Felony Disenfranchisement

11.30.19

More than 50 years after the Voting Rights Act, felon disenfranchisement
policies ban more than six million Americans, including more than two
million African Americans, from voting. (Chip Somodevilla/Getty Images)

More than six million Americans cannot vote due to laws that disqualify people with past felony convictions. These felony disenfranchisement policies are deeply rooted in our history of racial injustice and discrimination.

After the Civil War, the United States adopted constitutional amendments that abolished slavery and established Black people’s citizenship and right to vote.
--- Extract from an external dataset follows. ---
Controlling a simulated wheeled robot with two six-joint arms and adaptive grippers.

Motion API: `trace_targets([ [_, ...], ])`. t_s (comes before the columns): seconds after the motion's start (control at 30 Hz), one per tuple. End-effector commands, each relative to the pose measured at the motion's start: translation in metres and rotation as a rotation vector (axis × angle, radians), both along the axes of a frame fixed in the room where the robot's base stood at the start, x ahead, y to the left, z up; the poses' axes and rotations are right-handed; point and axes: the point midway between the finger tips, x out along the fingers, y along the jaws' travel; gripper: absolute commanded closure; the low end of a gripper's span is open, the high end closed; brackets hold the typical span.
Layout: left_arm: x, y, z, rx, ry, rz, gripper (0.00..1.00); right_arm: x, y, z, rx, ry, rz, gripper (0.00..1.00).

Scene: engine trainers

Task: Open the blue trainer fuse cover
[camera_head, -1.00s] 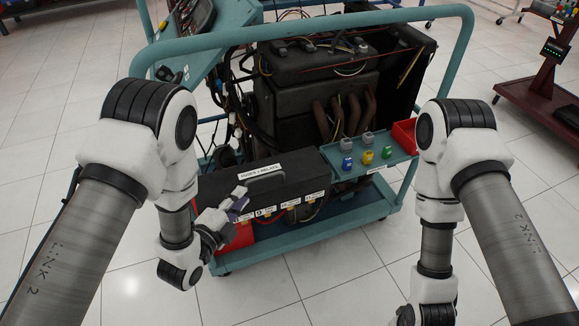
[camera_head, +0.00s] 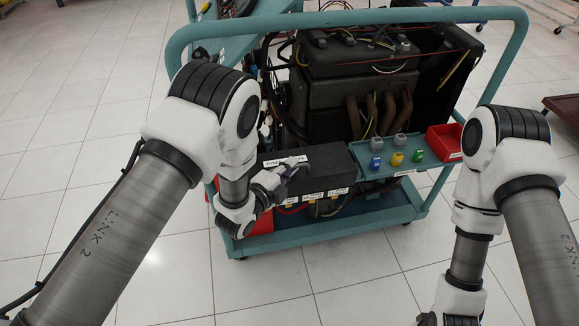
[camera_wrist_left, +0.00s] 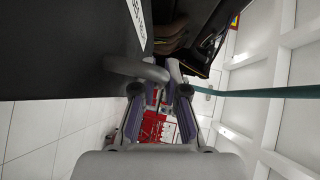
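The black fuse cover (camera_head: 330,160) lies closed on the fuse box at the front left of the blue-green trainer (camera_head: 330,235). Its top label is partly hidden by my left gripper (camera_head: 298,164), which is at the cover's handle. In the left wrist view, the cover (camera_wrist_left: 60,45) fills the upper left, and its grey handle (camera_wrist_left: 135,69) crosses near the fingertips. My left gripper (camera_wrist_left: 160,93) has its fingers apart there; I cannot tell whether they touch the handle. My right gripper (camera_head: 428,318) is at the bottom edge, mostly cut off.
A tray (camera_head: 375,165) beside the cover holds small blue, yellow, green and grey parts. A red bin (camera_head: 443,142) stands at its right end. The engine (camera_head: 360,95) and the trolley's top rail (camera_head: 350,18) are behind. The floor in front is clear.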

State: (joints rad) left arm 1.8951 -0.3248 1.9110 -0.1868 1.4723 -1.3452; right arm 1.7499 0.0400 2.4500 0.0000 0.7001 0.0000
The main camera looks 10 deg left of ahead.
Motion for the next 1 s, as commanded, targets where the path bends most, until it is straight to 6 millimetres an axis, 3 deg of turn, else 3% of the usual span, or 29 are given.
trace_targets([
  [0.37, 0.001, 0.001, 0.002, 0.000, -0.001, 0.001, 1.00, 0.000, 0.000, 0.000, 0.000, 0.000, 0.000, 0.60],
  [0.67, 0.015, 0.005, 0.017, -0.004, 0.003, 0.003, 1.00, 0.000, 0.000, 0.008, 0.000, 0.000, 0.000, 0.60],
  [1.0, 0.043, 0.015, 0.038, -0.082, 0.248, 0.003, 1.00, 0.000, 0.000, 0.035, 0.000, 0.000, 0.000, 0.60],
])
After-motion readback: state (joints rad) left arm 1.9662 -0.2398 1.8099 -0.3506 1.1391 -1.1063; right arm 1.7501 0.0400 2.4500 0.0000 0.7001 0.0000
The vast majority of Black Americans still resided in the Southern states of the former Confederacy, and their new status as voters was a major threat to white political and economic dominance in the region.

When Reconstruction ended in 1877, federal troops abandoned the South, leaving formerly enslaved Black people without protection or any mechanism to enforce their rights. Instead, officials committed to white supremacy regained control of state legislatures and systematically banned Black voting through grandfather clauses, poll
taxes, literacy tests, and felony disenfranchisement, which relied on the widespread criminalization of Black people to strip Black communities of electoral power.

After courageous civil rights activists achieved passage of the Voting Rights Act in 1965, overt tactics like poll taxes were prohibited. But felony disenfranchisement laws were specifically upheld by the Supreme Court.

Today, advocates for reform are gaining ground; 23 states have expanded voting for people with felony convictions since 1997. But 48 of the 50 states still restrict voting based on a criminal conviction, disenfranchising 1 in 56 Americans and 1 in 13 African Americans nationwide.